(Collection entries)
>>>
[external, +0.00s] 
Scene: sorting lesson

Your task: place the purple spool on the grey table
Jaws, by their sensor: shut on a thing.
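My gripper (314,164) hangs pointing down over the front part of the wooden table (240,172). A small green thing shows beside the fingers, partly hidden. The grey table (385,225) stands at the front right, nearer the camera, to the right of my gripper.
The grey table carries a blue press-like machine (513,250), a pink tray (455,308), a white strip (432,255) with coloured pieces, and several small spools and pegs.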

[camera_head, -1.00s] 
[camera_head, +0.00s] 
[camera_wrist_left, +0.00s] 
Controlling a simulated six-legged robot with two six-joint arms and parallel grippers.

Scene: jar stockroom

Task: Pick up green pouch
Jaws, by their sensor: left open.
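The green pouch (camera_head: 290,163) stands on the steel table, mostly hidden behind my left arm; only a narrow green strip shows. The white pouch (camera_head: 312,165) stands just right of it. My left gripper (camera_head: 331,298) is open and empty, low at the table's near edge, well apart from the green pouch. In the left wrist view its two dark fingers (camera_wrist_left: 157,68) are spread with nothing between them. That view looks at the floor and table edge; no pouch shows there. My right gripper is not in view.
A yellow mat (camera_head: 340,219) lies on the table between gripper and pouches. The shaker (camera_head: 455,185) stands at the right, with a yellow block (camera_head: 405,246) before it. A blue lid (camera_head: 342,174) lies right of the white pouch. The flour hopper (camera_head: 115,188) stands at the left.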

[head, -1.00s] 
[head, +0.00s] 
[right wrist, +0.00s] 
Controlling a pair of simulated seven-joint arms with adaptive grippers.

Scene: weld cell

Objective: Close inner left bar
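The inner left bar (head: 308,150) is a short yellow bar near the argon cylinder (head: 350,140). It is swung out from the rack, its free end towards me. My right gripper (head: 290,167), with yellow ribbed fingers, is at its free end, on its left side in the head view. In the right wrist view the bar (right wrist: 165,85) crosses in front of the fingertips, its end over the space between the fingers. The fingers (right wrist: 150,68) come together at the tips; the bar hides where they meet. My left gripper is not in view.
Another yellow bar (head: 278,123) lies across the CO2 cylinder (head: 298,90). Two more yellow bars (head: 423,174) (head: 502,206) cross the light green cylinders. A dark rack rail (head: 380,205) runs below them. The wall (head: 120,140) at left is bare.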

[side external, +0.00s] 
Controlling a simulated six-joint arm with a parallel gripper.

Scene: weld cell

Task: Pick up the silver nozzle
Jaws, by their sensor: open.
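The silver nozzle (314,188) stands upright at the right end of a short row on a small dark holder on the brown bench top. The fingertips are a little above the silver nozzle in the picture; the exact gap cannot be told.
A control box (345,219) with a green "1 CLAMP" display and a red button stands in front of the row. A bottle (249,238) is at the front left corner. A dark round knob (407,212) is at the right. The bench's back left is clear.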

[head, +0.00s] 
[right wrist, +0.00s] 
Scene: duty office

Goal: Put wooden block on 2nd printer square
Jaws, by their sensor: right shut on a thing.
<<<
▶ _Problem requirements_: Identify and extract each line of the listing that contains "Pick".

▶ _Reply_:
Task: Pick up green pouch
Task: Pick up the silver nozzle

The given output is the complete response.